The casual, off-the-cuff needling I received has to be seen in that context.
This isn't a pity party because apart from this constant racist acid bath, my childhood was reasonably privileged. For a start, I was white. In no way would my hurt measure up to the pain and isolation others experience because of the colour of their skin, their faith, their ethnic background, their sexuality. But it has left a scar - a sense I don't truly belong which has followed me like a shadow for decades.
And that has given me an insight perhaps lost on many white Australians: racism - however casual, unintended or thoughtless - has a lasting effect.
It sets you apart when you want to belong, it erodes self-confidence and trust. It makes you angry and angry can make you do things you come to regret.
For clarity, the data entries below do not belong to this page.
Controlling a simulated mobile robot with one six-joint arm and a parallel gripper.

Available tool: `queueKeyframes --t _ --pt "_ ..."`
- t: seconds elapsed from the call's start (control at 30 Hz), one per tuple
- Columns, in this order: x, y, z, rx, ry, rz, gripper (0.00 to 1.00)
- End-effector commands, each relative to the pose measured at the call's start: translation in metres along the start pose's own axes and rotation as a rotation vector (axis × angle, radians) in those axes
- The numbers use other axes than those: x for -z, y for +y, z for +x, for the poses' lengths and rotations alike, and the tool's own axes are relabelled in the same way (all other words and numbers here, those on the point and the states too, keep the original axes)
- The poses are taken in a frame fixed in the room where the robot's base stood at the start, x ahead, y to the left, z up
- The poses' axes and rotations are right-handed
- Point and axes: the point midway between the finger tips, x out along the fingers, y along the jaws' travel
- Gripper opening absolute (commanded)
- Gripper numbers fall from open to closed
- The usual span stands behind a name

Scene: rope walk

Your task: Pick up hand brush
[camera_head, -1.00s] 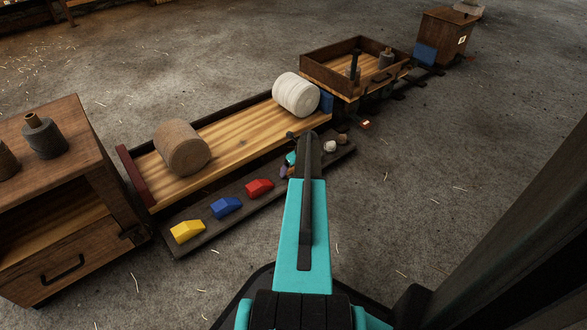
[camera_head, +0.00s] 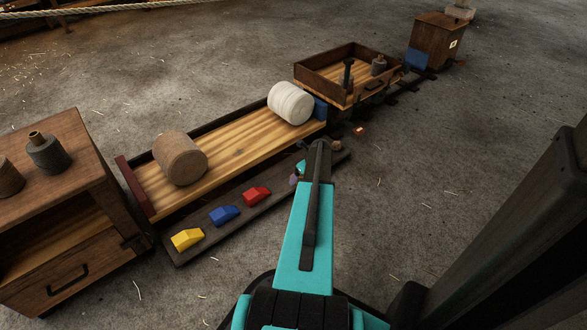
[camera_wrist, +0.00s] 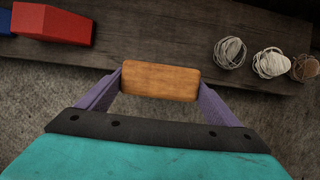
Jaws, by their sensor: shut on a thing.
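My gripper (camera_wrist: 160,84) has its purple fingers shut on the two ends of an orange-brown wooden block, taken as the hand brush (camera_wrist: 160,81). Its smooth wooden top faces the wrist camera; no bristles show. In the wrist view it overlaps the front edge of the dark plank (camera_wrist: 130,45); whether it touches the plank or hangs above it I cannot tell. In the head view my gripper (camera_head: 295,179) is mostly hidden behind my teal and black arm, near the plank's far right part, and the brush is hidden there.
Yellow (camera_head: 187,239), blue (camera_head: 224,215) and red (camera_head: 257,195) blocks sit on the plank. Balls of twine (camera_wrist: 229,53) lie at its right end. Behind is a wooden cart with a brown roll (camera_head: 180,158) and a white roll (camera_head: 290,103). A cabinet (camera_head: 60,230) stands left.

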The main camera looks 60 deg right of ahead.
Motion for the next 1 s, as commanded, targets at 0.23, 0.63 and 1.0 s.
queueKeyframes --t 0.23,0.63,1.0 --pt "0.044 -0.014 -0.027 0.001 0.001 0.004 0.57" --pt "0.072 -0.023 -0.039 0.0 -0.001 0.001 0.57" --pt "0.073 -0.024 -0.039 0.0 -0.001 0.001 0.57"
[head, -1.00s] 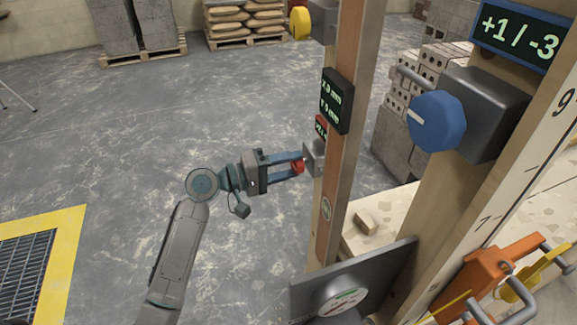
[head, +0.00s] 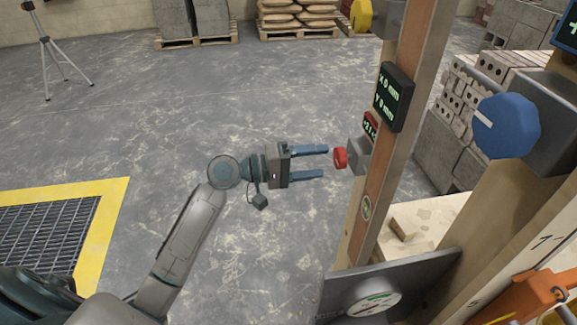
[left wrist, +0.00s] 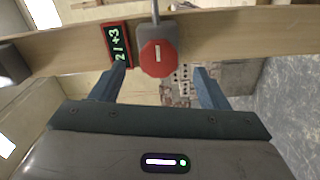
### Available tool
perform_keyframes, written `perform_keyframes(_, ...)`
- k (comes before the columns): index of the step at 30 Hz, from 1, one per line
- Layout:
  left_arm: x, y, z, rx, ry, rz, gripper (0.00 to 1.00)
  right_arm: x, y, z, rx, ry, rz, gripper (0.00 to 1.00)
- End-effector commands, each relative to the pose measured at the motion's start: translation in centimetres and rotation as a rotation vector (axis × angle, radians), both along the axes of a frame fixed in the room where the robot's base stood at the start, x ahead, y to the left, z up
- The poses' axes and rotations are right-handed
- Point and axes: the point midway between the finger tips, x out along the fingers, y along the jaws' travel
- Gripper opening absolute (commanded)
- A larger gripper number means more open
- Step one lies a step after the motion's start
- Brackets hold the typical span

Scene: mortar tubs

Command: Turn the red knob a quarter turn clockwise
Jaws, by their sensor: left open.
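The red knob (head: 340,158) sits on a grey block on the side of a wooden post in the head view. In the left wrist view the red knob (left wrist: 157,58) is an octagon with a short white mark running along the picture's vertical. My left gripper (head: 325,162) is open. Its two blue fingers point at the knob, one above and one below its level, with the tips just short of it. In the left wrist view my left gripper's fingers (left wrist: 160,78) stand apart either side of the knob. My right gripper is not in view.
A small display (left wrist: 117,44) reading "21+3" is beside the red knob. A yellow knob (head: 361,14) is higher on the post, a blue knob (head: 506,125) to the right. A round gauge (head: 374,298) is below.

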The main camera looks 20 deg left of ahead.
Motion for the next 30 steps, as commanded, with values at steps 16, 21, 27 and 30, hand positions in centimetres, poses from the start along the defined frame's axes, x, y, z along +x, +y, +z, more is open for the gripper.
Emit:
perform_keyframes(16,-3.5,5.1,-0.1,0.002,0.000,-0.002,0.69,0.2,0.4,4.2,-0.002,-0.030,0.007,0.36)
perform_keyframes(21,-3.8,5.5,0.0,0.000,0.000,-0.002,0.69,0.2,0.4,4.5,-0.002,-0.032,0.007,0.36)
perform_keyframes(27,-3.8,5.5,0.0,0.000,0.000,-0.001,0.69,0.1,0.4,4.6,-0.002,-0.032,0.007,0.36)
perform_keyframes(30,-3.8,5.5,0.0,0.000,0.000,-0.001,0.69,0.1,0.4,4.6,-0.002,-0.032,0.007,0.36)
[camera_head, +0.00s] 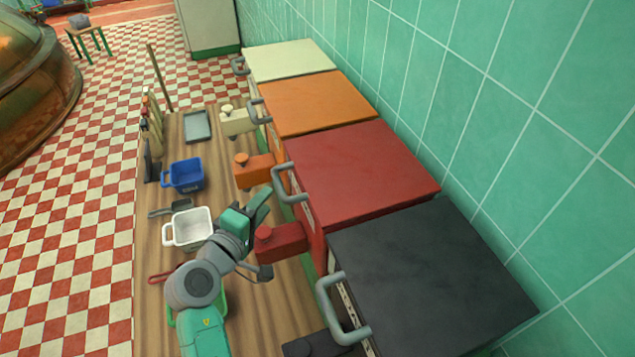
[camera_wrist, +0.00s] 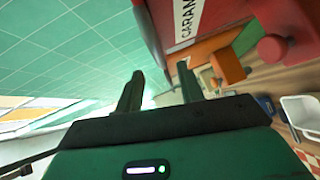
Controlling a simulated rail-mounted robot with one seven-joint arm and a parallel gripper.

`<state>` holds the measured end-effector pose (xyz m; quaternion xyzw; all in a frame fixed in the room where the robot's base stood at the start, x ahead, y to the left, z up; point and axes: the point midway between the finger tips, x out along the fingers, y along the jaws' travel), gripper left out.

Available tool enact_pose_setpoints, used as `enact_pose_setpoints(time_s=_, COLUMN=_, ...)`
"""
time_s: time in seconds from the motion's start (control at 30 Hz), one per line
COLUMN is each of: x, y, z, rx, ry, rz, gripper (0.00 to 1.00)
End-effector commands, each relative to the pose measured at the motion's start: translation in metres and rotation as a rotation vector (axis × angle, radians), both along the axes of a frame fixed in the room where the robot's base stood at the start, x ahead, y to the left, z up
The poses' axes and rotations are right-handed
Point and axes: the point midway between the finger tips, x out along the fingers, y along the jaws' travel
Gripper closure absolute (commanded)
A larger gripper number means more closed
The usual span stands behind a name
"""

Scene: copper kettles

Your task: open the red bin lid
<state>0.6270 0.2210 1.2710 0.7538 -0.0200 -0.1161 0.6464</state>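The red bin lid (camera_head: 360,172) lies flat and shut on the red bin. Its grey loop handle (camera_head: 287,184) sticks out on the left side. My gripper (camera_head: 264,198) is just left of this handle, close to it; I cannot tell whether they touch. In the wrist view my gripper (camera_wrist: 160,84) has its two dark fingers apart, with no object visible between them. The red bin's front (camera_wrist: 182,22), with a white label partly reading "CARAM", is at the upper right there. The handle is not clear in the wrist view.
The black bin (camera_head: 425,270) and orange bin (camera_head: 315,102) flank the red one, with a cream bin (camera_head: 290,60) beyond. A red spout block (camera_head: 280,242) juts out below my gripper. The wooden counter holds a white tub (camera_head: 190,228) and blue tub (camera_head: 186,175). A tiled wall is behind the bins.

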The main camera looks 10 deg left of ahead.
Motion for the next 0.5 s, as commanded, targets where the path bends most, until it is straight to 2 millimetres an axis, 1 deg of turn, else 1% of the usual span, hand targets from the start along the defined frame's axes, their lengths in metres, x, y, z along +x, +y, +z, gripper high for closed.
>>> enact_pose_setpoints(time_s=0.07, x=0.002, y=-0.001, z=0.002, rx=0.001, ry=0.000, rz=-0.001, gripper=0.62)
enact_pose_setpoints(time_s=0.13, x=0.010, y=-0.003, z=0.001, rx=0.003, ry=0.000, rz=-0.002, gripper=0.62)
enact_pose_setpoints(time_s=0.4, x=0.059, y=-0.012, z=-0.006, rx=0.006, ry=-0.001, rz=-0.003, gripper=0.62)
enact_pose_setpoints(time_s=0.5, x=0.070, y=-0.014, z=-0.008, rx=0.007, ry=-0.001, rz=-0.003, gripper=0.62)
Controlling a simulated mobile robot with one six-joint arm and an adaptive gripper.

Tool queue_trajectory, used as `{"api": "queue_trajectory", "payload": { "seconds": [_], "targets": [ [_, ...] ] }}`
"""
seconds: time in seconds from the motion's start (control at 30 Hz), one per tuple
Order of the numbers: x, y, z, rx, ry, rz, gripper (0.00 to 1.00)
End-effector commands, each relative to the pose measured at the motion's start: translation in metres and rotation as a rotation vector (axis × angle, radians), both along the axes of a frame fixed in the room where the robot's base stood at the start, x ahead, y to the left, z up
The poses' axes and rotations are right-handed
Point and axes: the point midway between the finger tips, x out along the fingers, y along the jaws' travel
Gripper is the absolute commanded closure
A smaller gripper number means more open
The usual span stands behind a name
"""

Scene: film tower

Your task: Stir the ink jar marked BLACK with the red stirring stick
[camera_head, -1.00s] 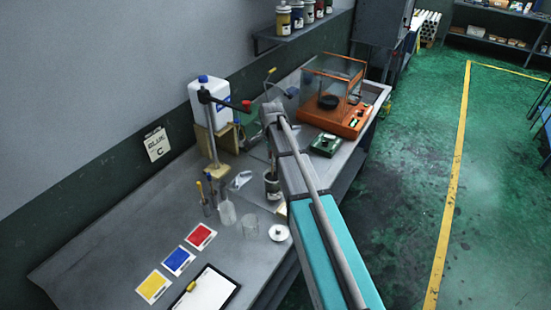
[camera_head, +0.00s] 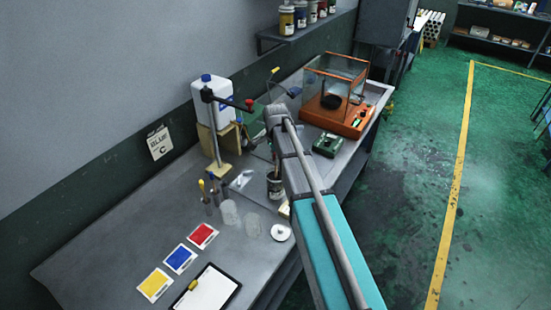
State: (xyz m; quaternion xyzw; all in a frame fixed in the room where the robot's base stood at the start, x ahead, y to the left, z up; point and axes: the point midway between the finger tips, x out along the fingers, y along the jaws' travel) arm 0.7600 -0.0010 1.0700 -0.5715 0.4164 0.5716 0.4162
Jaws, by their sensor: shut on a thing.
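A dark open jar with a pale label (camera_head: 274,190) stands upright on the grey bench, just left of my arm. The label is too small to read, so I cannot tell if it says BLACK. My arm reaches over the bench and bends down above the jar. My gripper (camera_head: 272,150) is small, dark and partly hidden by the arm. It is shut on a thin stick (camera_head: 273,168) just above the jar. The stick's colour is unclear, and its lower end is hidden at the jar.
A white lid (camera_head: 281,232) and clear cups (camera_head: 253,226) stand close to the jar. A stand with a red-tipped arm (camera_head: 228,102) rises at left. An orange balance case (camera_head: 336,95) and green device (camera_head: 328,144) are behind. The clipboard (camera_head: 208,290) lies in front.

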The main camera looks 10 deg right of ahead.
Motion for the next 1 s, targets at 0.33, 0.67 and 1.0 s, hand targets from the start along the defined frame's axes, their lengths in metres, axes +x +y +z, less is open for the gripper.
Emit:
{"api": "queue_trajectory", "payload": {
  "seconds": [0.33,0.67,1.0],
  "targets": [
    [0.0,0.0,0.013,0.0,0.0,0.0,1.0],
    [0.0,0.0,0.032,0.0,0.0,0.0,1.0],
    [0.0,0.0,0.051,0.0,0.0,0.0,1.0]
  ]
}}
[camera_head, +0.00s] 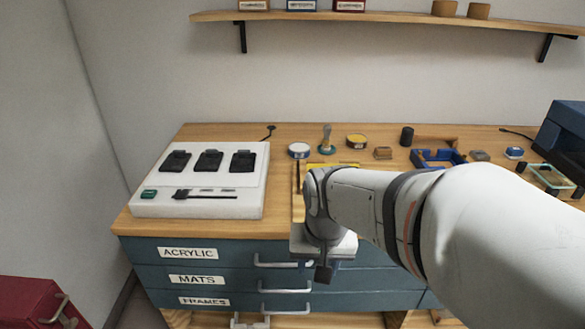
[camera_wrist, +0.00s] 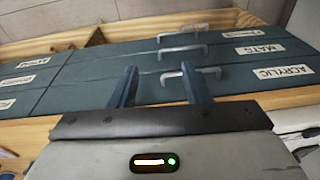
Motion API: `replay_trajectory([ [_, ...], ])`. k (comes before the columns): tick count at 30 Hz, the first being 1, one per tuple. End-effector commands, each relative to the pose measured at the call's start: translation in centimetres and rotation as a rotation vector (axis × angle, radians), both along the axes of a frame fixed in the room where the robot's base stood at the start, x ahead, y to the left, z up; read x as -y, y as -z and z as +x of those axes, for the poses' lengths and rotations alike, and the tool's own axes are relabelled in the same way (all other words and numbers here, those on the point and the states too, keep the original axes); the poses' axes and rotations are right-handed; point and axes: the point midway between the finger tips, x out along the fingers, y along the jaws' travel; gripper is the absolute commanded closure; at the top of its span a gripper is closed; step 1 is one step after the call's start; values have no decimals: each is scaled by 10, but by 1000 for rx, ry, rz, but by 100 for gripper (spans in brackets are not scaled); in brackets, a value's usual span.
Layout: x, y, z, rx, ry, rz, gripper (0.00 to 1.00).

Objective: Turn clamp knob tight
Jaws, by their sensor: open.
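I cannot make out a clamp knob for certain in either view. My gripper (camera_head: 322,268) hangs in front of the bench's drawer fronts in the head view, below the bench top's front edge. In the wrist view my gripper (camera_wrist: 158,76) shows two blue fingers spread apart with nothing between them. Drawer fronts and handles lie beyond the fingers. A yellow and wooden piece (camera_head: 298,200) on the bench top is mostly hidden behind my arm, so anything fixed to it cannot be seen.
A white panel (camera_head: 150,205) with black pads stands at the bench's left. Several small items, among them a knobbed stamp-like tool (camera_head: 327,138) and a blue tray (camera_head: 437,158), stand along the back. Drawer handles (camera_head: 285,287) stick out near my gripper. A red box (camera_head: 40,305) is lower left.

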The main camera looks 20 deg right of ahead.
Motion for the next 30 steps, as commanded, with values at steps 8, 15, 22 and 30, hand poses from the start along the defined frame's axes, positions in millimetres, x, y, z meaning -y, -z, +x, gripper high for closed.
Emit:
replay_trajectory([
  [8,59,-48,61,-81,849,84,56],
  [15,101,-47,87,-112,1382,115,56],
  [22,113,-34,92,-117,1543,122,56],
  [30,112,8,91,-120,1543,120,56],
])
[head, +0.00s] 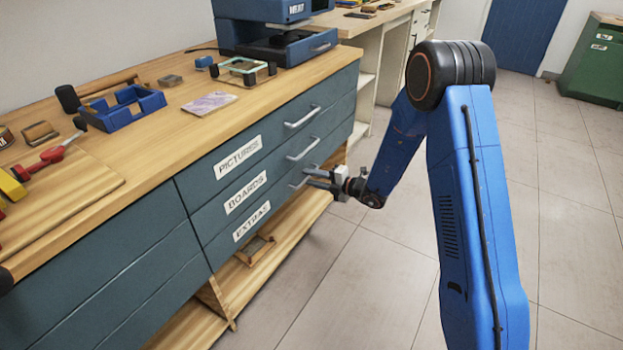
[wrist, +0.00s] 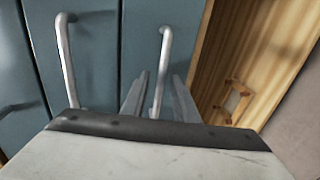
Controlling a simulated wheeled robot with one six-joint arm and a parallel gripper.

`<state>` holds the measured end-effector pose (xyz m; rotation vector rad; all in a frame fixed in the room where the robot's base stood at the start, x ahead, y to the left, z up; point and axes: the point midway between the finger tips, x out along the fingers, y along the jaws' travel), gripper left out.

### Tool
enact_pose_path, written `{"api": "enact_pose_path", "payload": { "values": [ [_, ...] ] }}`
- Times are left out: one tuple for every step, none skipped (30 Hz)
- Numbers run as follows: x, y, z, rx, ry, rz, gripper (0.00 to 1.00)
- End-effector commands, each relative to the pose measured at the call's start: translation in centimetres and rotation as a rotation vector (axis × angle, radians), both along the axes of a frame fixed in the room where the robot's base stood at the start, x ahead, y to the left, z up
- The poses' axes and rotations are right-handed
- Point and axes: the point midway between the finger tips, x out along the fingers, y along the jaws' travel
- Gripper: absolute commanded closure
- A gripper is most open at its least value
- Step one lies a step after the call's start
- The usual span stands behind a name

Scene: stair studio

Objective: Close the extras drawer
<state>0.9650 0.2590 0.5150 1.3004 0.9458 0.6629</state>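The extras drawer (head: 277,210) is the lowest of the labelled blue-grey drawers in the head view. Its front looks about flush with the drawers above, with no clear gap. Its metal bar handle (wrist: 164,62) shows in the wrist view, and its front (wrist: 137,40) fills the area around it. My gripper (head: 307,177) is at this handle in the head view. In the wrist view my gripper's two fingers (wrist: 160,85) lie on either side of the handle with space between, so it is open. Whether a finger touches the handle cannot be told.
The boards drawer (head: 270,183) and pictures drawer (head: 265,146) above look shut. Below is a wooden shelf (head: 285,240) with a small wooden frame (head: 256,251). The workbench top (head: 160,130) holds tools and a blue machine (head: 275,40). The tiled floor to the right is clear.

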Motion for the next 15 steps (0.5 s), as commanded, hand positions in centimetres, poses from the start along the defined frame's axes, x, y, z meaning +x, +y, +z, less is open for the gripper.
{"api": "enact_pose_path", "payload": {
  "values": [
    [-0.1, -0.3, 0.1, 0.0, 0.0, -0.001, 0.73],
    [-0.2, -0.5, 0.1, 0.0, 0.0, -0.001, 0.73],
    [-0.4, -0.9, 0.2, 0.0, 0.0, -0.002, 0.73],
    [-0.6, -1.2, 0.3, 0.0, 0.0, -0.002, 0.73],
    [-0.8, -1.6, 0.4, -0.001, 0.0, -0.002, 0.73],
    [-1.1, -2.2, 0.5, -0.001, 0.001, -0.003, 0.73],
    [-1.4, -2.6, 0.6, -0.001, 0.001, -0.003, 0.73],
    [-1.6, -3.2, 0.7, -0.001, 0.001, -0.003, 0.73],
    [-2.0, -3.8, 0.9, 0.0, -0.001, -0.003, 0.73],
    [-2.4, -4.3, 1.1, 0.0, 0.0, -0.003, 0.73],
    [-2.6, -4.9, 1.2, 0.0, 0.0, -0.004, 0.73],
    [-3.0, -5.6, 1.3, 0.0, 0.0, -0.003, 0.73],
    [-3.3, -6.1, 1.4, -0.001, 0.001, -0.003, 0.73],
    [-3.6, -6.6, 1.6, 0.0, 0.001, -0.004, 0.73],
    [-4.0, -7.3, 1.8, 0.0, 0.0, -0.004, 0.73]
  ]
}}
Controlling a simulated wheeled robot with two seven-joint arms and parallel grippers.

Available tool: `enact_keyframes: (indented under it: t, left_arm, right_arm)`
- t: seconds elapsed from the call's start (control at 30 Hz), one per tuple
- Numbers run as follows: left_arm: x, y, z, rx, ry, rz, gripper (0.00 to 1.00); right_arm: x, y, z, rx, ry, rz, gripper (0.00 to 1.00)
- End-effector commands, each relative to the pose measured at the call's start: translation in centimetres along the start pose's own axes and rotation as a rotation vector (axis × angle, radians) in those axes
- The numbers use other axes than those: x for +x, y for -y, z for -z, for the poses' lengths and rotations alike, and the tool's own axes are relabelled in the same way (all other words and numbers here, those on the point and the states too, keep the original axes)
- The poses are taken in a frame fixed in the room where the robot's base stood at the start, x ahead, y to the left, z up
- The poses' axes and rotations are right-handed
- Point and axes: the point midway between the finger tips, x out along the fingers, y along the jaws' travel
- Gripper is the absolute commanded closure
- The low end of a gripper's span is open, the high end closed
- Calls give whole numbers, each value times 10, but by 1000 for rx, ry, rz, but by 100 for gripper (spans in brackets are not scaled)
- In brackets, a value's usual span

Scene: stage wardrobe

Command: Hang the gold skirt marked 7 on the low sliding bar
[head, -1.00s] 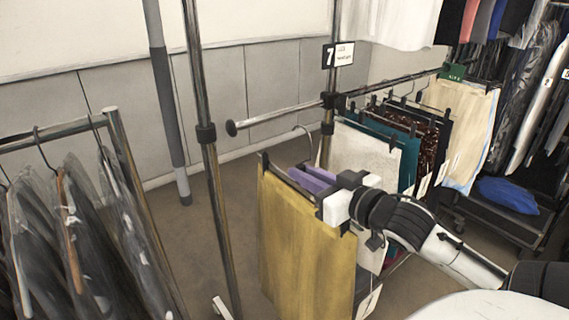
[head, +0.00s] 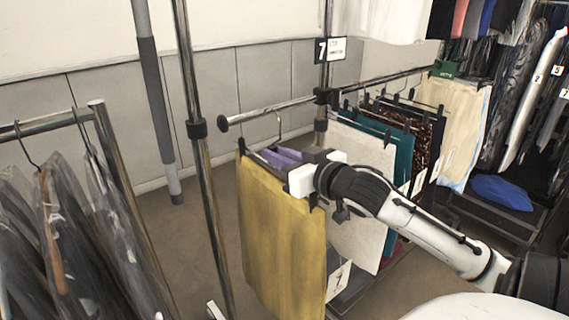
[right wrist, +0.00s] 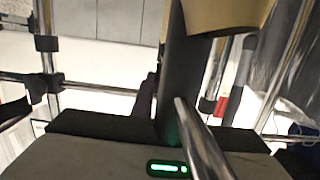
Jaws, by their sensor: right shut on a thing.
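The gold skirt (head: 283,240) hangs upright from a clip hanger in the head view, with a white tag (head: 338,281) at its lower right. My right gripper (head: 299,178) is shut on the hanger's top. Its fingertips are partly hidden. The hanger's metal hook (head: 279,125) reaches up close to the low sliding bar (head: 270,111); I cannot tell if it is over the bar. In the right wrist view a gold edge (right wrist: 228,14) and a metal rod (right wrist: 200,140) show close to a dark finger. My left gripper is not in view.
A sign marked 7 (head: 331,50) is on the rear upright. White, teal and patterned garments (head: 403,150) hang farther along the bar. A chrome upright (head: 197,130) stands left of the skirt. Bagged dark clothes (head: 80,230) hang on a rack at left.

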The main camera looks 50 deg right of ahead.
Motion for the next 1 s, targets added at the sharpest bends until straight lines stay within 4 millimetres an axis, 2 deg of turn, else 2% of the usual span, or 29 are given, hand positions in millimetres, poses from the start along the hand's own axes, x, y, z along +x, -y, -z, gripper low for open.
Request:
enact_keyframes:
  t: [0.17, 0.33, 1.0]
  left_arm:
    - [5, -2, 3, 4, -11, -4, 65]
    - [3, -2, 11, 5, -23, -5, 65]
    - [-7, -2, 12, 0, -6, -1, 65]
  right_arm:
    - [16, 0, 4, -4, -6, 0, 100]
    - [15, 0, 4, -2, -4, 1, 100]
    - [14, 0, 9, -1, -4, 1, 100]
For Indigenous people who have been here tens of thousands of years, being made to feel they don't belong is almost beyond comprehension.
This is why there has been so much anger over the "n---er in the woodpile" comment made by Group Seven operations manager Peter Mehl. In the context of a football comp that has so many Indigenous players, at an annual general meeting for juniors, uttering it was breathtakingly thoughtless.
So much has been done to confront racism on the sporting field. But if the administrators can't see the gravity in dispensing hurtful, belittling comments, if they downplay such as being "off-the-cuff", we still have a lot of work to do.
Such a comment might have been acceptable in 1960s Australia - we were a much less enlightened place back then - but there's no way it should be allowed to pass in 2019.